Are You Making Decisions Based in Low Self-Worth? by Kim Lachapelle | #AspireMag

Somewhere along the line as many of us were growing up, we felt some sense of unworthiness This could have been because of your role in the family. Maybe you were the baby who everyone saw as incapable; or the first-born who could never do it right; or the middle-child who was invisible.

It could have happened in school when other kids bullied you, or with teachers who disapproved of your behavior or academic performance.  Maybe you were never good at sports and were the last kid picked for a team in gym class. Perhaps the authority figures at your church frowned upon your shenanigans.

One single incident could have speared you with a sudden (mistaken) belief in your unworthiness, or it could have happened over time, like a slow burn.
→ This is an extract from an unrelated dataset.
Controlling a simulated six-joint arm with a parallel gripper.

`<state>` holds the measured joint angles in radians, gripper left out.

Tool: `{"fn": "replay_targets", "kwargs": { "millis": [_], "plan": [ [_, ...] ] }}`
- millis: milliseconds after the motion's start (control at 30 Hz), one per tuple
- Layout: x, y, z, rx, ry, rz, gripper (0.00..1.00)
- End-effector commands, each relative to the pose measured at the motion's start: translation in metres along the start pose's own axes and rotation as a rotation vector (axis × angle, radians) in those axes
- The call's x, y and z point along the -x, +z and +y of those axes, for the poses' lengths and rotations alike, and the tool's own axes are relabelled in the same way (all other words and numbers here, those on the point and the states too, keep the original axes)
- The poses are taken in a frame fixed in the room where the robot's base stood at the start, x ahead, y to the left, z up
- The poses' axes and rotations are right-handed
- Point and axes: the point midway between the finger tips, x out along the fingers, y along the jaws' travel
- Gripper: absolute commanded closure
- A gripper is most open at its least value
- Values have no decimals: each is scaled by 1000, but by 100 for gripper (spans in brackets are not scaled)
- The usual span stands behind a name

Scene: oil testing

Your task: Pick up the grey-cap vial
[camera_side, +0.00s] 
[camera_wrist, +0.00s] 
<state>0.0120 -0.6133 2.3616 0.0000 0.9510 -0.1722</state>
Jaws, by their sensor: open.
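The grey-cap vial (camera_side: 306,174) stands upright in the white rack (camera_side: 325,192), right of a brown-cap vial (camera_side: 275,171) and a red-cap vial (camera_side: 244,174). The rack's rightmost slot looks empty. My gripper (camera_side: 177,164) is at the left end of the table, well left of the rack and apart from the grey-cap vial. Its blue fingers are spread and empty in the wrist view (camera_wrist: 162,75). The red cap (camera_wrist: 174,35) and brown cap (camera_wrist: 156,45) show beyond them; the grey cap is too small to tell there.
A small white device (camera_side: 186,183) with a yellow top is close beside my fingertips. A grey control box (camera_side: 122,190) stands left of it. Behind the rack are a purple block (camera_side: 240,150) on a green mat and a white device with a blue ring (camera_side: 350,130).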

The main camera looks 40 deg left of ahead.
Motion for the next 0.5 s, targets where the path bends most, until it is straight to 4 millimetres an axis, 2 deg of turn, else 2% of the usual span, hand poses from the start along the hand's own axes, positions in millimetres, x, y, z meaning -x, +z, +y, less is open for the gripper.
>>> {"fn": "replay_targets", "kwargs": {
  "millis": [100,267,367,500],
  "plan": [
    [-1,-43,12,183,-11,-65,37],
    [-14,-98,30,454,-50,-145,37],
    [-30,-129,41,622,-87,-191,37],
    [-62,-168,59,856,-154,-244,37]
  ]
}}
Thinking of yourself as faulty, you started questioning and doubting yourself—how you felt, what you wanted, your ability to make decisions, to think correctly, behave correctly.  You lost trust in your capability and your goodness. You felt undeserving and undesirable to be around…even for yourself.

I remember in 9th grade one of my teachers went around the room and asked each student to share with the class one thing that he/she was good at.  Every classmate had at least one thing to share, and many had two or three.  When it came to me, I went blank.  In front of the entire class I responded that there was nothing that I was good at.  The teacher was obviously in disbelief and kept prodding me for information to find one positive thing, I couldn’t do it.  I remember feeling so embarrassed and humiliated.  I was looking around the room and observing my classmates shaking their heads at each other in disbelief.  Some couldn’t look back at me because they were feeling sad for me.  What is most interesting is there were many things I was good at.  Swimming, running, volleyball, baseball, soccer, track, floor hockey, basketball, English, etc.  But because of low self-worth and a lack of self-trust, I second guessed my own goodness with everything!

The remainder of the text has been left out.